## INSTRUCTION
Starting at the line that contains "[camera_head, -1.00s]" and stopping at the line that contains "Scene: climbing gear", return those lines exactly and nothing else. Both end lines count; pictures do not.
━━━━
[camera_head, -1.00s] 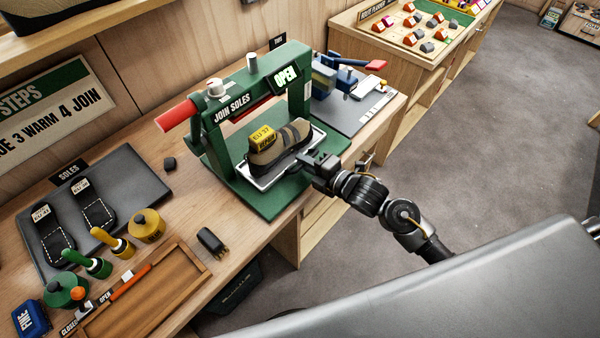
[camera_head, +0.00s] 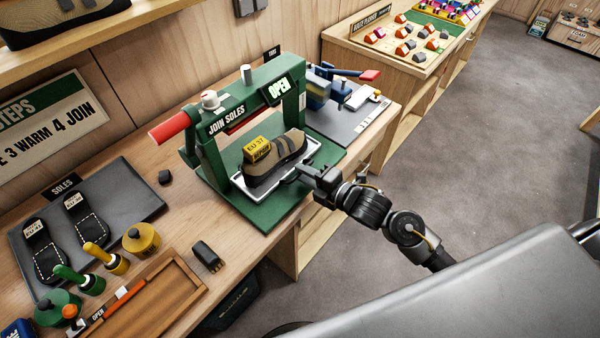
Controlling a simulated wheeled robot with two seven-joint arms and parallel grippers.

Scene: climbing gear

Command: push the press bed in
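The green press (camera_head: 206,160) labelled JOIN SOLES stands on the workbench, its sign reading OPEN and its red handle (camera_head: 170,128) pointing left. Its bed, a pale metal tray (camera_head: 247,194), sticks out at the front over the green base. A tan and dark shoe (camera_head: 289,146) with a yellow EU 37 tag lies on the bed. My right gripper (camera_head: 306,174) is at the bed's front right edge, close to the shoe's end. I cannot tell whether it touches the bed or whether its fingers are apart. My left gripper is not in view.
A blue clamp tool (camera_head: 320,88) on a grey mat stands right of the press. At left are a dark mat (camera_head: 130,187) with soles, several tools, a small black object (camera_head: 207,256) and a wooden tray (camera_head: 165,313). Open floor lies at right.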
━━━━
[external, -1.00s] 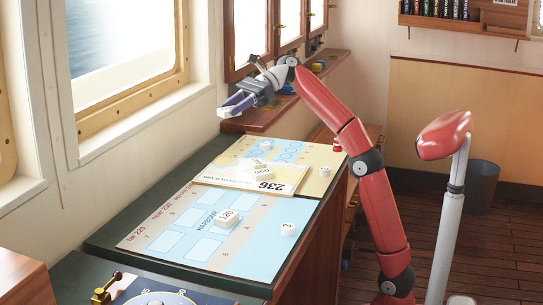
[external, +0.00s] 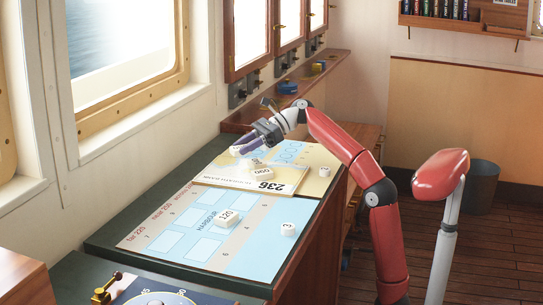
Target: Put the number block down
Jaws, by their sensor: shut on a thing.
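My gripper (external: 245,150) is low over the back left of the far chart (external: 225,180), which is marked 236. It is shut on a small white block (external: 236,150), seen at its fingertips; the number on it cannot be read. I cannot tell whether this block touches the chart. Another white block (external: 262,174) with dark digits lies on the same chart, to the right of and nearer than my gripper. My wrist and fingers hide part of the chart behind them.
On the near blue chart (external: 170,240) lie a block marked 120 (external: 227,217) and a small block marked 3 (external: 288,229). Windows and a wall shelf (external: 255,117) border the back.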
━━━━
## SOLUTION TO THIS EXERCISE
[camera_head, -1.00s] 
[camera_head, +0.00s] 
Controlling a simulated wheeled robot with two seven-joint arms and parallel grippers.

Scene: climbing gear

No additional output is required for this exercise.